» **AIM OF THE TASK**:
Quote all lines below exactly. Images stay out.

» **DATA EXCERPT**:
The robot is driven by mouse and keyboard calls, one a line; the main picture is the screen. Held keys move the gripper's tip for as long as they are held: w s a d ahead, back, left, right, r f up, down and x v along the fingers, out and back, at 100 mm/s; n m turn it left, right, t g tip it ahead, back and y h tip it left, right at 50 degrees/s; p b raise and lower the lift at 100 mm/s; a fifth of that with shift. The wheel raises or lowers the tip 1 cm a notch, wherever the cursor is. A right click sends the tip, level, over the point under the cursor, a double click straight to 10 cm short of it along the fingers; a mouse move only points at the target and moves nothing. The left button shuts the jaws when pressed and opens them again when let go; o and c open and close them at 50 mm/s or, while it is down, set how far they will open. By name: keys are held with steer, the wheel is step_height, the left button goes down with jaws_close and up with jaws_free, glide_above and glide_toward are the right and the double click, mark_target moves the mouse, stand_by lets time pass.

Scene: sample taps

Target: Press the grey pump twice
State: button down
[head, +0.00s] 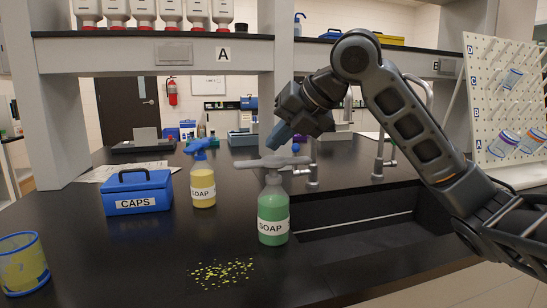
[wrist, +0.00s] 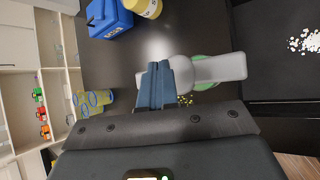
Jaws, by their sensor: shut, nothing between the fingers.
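The grey pump (head: 272,162) sits on top of a green bottle (head: 273,212) labelled SOAP, which stands upright on the black counter. In the wrist view the grey pump (wrist: 212,70) reaches past the fingers to the right and hides most of the green bottle. My gripper (head: 276,143) is shut and empty, pointing down just above the pump head. In the wrist view my gripper (wrist: 156,75) overlaps the pump's left part. I cannot tell whether the fingertips touch it.
A yellow SOAP bottle with a blue pump (head: 202,185) and a blue CAPS box (head: 137,192) stand to the left. A blue-rimmed cup (head: 22,265) is at the front left. Yellow specks (head: 222,271) lie in front. A sink with taps (head: 378,160) is at the right.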

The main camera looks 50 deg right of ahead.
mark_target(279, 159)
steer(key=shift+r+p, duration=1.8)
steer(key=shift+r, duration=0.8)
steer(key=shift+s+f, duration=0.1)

» **EXERCISE SOLUTION**:
The robot is driven by mouse and keyboard calls, one a line; the main picture is the screen. Held keys move the gripper's tip for as long as they are held: w s a d ahead, back, left, right, r f up, down and x v along the fingers, out and back, at 100 mm/s; n m turn it left, right, t g tip it ahead, back and y h tip it left, right at 50 degrees/s; p b raise and lower the lift at 100 mm/s; a fifth of that with shift. The wheel raises or lowers the tip 1 cm a notch, wherever the cursor is. A right click sends the tip, level, over the point under the cursor, a double click straight to 10 cm short of it along the fingers; a mouse move only points at the target and moves nothing. The left button shuts the jaws when pressed and opens them again when let go; o and c open and close them at 50 mm/s or, while it is down, set how far they will open. By name: keys are held with steer, the wheel is step_height, the left button goes down with jaws_close and up with jaws_free, glide_above and glide_toward are the right and the double click, mark_target moves the mouse, stand_by lets time pass.

Scene: sample taps

Target: Press the grey pump twice
State: button down
[head, +0.00s] 
[wrist, +0.00s] 
Jaws, by their sensor: shut, nothing between the fingers.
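The grey pump (head: 272,162) sits on top of a green bottle (head: 273,212) labelled SOAP, which stands upright on the black counter. In the wrist view the grey pump (wrist: 212,70) reaches past the fingers to the right and hides most of the green bottle. My gripper (head: 276,143) is shut and empty, pointing down just above the pump head. In the wrist view my gripper (wrist: 156,75) overlaps the pump's left part. I cannot tell whether the fingertips touch it.
A yellow SOAP bottle with a blue pump (head: 202,185) and a blue CAPS box (head: 137,192) stand to the left. A blue-rimmed cup (head: 22,265) is at the front left. Yellow specks (head: 222,271) lie in front. A sink with taps (head: 378,160) is at the right.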

The main camera looks 50 deg right of ahead.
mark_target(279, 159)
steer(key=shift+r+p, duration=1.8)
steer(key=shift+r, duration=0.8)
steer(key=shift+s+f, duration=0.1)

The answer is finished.